I select firm white (or purplish) heads with no black and nice tight cloves. I get them home and find half the cloves are spotted brown. All this after having to pick through a dozen head in the bin to find a "good" one.
 
That too, Andy. I've noticed some cloves towards the center starting to go soft, too.
It seems the quality has taken a turn.
 
garlic is generally harvested in July, so any garlic on the market has been out of the ground for about 10 months. Personally, I can't keep fresh garlic in any kind of decent shape, so I have taken to drying it shortly after harvest. I would think California garlic is kept is climate controlled conditions, but expect the garlic would decline in condition once it left the warehouse....just not a good time of the year to find nice garlic.
 
garlic is generally harvested in July, so any garlic on the market has been out of the ground for about 10 months. Personally, I can't keep fresh garlic in any kind of decent shape, so I have taken to drying it shortly after harvest. I would think California garlic is kept is climate controlled conditions, but expect the garlic would decline in condition once it left the warehouse....just not a good time of the year to find nice garlic.
I freeze garlic when it is newly harvested. The garlic turns brown, but the flavor does not change. You are right in the harvesting time. What you get today is nearly a year old.
 
That's interesting. I would have thought that someone's climate could grow garlic to supply us in the Spring.
 
That's interesting. I would have thought that someone's climate could grow garlic to supply us in the Spring.


I bought garlic Saturday that was labeled as 'Product of Mexico'.

In certain geographic locations, I would assume you could plant several crops of garlic with a 12-month growing season.

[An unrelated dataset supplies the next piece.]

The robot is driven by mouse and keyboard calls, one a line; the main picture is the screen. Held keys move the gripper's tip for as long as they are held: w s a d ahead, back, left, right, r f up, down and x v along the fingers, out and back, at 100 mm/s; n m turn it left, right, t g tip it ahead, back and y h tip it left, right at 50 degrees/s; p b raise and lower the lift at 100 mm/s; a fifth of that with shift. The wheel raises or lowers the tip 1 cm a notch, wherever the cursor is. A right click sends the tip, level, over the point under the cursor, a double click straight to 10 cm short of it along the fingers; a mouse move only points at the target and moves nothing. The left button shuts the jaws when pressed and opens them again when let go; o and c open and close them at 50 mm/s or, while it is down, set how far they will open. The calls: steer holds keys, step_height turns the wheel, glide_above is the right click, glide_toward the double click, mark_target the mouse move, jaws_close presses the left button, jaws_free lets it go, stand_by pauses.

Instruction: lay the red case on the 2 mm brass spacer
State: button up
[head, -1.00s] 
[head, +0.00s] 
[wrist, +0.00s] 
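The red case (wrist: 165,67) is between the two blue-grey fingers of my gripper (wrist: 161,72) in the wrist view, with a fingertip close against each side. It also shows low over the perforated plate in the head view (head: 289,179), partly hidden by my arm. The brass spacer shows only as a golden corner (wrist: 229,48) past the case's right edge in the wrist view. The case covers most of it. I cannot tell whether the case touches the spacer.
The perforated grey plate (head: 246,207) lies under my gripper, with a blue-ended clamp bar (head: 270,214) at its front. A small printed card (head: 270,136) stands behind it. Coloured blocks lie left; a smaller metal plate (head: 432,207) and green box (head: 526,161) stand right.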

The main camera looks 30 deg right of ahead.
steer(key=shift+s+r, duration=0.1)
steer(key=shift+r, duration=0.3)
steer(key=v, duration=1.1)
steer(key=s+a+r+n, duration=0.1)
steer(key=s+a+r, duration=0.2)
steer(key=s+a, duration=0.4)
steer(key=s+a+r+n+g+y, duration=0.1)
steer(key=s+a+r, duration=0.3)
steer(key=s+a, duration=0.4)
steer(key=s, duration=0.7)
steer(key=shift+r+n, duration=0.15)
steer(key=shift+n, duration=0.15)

In the Southern hemisphere, garlic would be harvested in January.

Regardless, I have had poor luck with garlic for the past couple of years.
 
Has anyone else experienced less that stellar garlic lately?
For the past couple of months I've noticed the cloves being really small and skinny. I usually buy it loose and this was going on in from different sources. The bulbs look normal, but contain many small cloves rather than the nice thumb sized cloves I usually see. You can't tell that before breaking into a bulb though.
Last week I decided to buy the garlic that comes in those mesh bags/tubes, something with a name put on it, and it was the same thing :mad: I thought I was peeling off some nice cloves from the bulb last night, only to find that after bashing with my knife, one clove broke down further into three or four smaller ones like what I've been getting. I don't ever recall this rash of sub-par garlic before. It tastes the same, it's just a pain to work with.


Maybe it is Pa? I have had the same problem!
 
good info, beth thanks i never knew much about garlic, save what i like about how it tastes.

i always try to buy stiffneck/hardneck garlic when possible, and the most purple-ish as possible. a friend who grows garlic upstate n.y. commercially/organically taught me that those are the things to look for.

i could be wrong though. we were drunk and he didn't want me dating his sister. lol.
 
lol, maybe it IS a PA problem...

I don't think I've ever seen the purpleish garlic. Just your typical white skinned variety, or elephant garlic, which is also white. At least what I have seen by me, but y'all know I'm not in a food hot bed like the big cities.
 
Purple garlic. The inside is not purple:
 

Attachments

  • images.jpg
    images.jpg
    5.2 KB · Views: 126
I have found that the quality of garlic from supermarkets is not so great. That's why I always buy organic garlic at the health food. I feel for plump cloves inside the skin.

Most of the fresh garlic in the supermarkets around here is from China.
 
I keep a big jar of pre-minced garlic from the grocery store in the fridge, lasts forever and I can't tell the difference from fresh in cooked stuff. Really convenient.

Bulb quality is really variable here too.
 
Last edited:
I too have noticed the decline in garlic quality as of late. Both puny cloves that you think are big and fat until like Pac says, you whack them with your knife and also like Andy says the shrivled and or dark spots. I always try to pick a firm, large good looking bulb in the grocery store or veggie stand, but it doesn't seem to matter. I am going to grow some this year and see how it keeps.
 
First, I agree completely with Bethzaring about garlic. It is the wrong time of year to expect good garlic when it's been out of the ground for 10 months.

I grew some hardneck and some softneck last year and I have about 75 bulbs stored at 55 degrees f. in an open box in the fruit cellar right now. I just went down there and they all look good and when I give them a squeeze, they are slightly dehydrated though not much. I'm sure we'll have more than enough to get through the next batch of garlic growing now in the gardens.

I have over a thousand garlic growing now, and I'll have some to sell when they come out of the ground and I hang them to dry. Let me know if you are interested.

At certain times of year it's nice to use fresh, other times, pickled, frozen grated, or dehydrated. May and June--it's more difficult to get plump hardy cloves.